I primi sono caratterizzati dalle condizioni di tempo stabile, i secondi da tempo perturbato e da flussi di aria fredda di origine polare. In Europa la stagione invernale è stata segnata dall’anticiclone delle Azzorre estesosi sul versante occidentale del continente. Ciò ha determinato frequenti irruzioni fredde che hanno bersagliato la parte orientale del nostro continente.
Per effetto della rotazione della Terra sul proprio asse e in funzione della lunghezza d’onda, alcune delle onde di Rossby invece di scorrere sulla superficie terrestre possono divenire stazionarie facendo sì che il tempo che si osserva si mantenga invariato per periodi relativamente lunghi, caldi e asciutti negli anticicloni, o freddi e piovosi/nevosi nelle aree cicloniche. In tale scenario l’Italia durante l’ultimo inverno si è trovata al margine di un’onda che a occidente ha portato un tempo mite e a oriente flussi polari freddi accompagnati da tempeste di neve. La prima metà di febbraio in particolare ha visto un netto temporaneo stravolgimento barico sull’intero continente europeo con due pesanti irruzioni fredde di origine siberiana, i cui effetti, in termini di gelo e di precipitazioni nevose, sono stati avvertiti sino alle regioni meridionali italiane. Nell’ultima parte del mese di febbraio, invece, si è avuto un consolidamento dell’anticiclone delle Azzorre con temperature nuovamente al di sopra dei valori medi soprattutto sulle regioni italiane nordoccidentali. Complessivamente l’inverno è terminato con temperature al di sotto della media su tutto il territorio nazionale con un’anomalia complessiva di 0,5 °C in meno rispetto ai valori di riferimento del trentennio 1971-2000.
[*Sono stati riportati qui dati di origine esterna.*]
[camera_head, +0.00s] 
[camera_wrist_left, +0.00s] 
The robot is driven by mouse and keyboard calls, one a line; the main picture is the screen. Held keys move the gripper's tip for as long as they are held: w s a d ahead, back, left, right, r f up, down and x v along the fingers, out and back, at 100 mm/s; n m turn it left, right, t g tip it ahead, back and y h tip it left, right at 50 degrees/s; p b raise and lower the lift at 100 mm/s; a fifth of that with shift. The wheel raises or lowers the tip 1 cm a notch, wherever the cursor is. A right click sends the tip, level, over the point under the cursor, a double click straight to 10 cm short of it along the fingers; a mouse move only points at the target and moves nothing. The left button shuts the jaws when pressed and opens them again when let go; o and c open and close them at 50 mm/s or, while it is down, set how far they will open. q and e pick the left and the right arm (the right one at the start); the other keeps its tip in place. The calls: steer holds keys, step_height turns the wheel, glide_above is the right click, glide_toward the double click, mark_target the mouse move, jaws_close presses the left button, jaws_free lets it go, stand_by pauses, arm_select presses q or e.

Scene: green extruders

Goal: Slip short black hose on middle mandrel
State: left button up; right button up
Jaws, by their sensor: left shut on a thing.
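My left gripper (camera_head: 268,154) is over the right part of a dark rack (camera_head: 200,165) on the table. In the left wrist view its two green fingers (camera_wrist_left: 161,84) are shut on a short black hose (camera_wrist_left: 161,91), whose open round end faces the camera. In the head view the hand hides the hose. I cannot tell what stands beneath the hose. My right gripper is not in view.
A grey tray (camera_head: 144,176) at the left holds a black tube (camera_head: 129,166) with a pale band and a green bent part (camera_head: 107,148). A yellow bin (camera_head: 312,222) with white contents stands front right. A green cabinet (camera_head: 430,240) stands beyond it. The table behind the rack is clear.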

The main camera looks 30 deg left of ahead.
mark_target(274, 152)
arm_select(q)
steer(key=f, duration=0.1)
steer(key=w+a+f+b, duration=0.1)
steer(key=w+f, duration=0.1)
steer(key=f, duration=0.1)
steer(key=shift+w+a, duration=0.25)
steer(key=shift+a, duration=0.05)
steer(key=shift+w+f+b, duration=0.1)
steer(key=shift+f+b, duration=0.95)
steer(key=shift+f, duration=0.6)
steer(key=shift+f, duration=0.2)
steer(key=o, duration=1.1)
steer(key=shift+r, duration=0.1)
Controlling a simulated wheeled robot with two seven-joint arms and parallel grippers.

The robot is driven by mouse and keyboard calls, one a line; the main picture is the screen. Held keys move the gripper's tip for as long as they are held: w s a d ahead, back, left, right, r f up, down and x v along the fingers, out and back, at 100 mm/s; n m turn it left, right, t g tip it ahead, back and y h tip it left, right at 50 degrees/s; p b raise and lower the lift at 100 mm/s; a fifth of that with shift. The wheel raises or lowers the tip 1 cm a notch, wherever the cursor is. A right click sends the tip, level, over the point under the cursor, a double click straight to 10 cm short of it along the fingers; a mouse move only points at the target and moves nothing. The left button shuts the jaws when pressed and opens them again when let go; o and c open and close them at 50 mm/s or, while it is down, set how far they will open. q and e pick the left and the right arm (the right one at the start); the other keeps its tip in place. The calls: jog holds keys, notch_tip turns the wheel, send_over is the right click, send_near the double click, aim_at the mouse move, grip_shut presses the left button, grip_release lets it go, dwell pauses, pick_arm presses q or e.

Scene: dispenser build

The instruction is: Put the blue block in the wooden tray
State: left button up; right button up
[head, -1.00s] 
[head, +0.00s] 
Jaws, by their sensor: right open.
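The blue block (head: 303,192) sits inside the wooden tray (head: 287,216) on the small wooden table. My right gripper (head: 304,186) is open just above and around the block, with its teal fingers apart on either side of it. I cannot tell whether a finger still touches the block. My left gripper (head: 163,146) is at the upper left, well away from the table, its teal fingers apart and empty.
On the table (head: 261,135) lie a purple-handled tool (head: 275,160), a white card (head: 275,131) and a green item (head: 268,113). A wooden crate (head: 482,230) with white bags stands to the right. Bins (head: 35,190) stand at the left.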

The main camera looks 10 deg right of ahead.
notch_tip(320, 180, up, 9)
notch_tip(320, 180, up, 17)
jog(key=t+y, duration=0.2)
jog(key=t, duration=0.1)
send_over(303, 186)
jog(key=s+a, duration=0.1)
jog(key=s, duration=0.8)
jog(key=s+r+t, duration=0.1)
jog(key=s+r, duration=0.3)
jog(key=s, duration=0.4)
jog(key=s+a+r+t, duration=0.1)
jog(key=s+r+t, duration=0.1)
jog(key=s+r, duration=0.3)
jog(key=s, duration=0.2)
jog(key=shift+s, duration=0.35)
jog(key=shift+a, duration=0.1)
Il tempo e il clima nei media
La globalizzazione mediatica negli ultimi tempi ha contribuito a sensibilizzare il pubblico mondiale sugli eventi meteorologici in un modo in precedenza sconosciuto. Ogni giorno dell’anno in qualche parte del mondo avviene un evento atmosferico di intensità tale da attrarre l’interesse dei media che immediatamente lo ripropongono al pubblico. Si assiste così in ogni momento dell'anno alla rassegna di catastrofi. Per via della distribuzione inversa delle stagioni tra i due emisferi della Terra, quasi quotidianamente vengono presentate immagini di eventi che, anche se perfettamente all’interno delle previsioni statistiche, vengono visti da spettatori residenti nell’emisfero opposto e quindi interpretati da questi come catastrofici cambiamenti climatici. Come pubblicato annualmente dall’Organizzazione meteorologica mondiale, la distribuzione dei fenomeni atmosferici particolarmente intensi è molto irregolare e si presenta 'a macchia di leopardo' sull’intera superficie terrestre, cambiando sostanzialmente ogni anno. Tale variabilità non si deve interpretare in senso globalmente catastrofico ma come fluttuazione meteorologica su una base climatica in evoluzione. È però anche vero che l'evoluzione del clima e i cambiamenti ambientali causati dall’uomo fanno sì che la distribuzione dei fenomeni estremi cambi con una celerità maggiore di quella che sarebbe naturale e che tali fenomeni si frammentino nello spazio e nel tempo con caratteristiche molto simili a quelle dei frattali.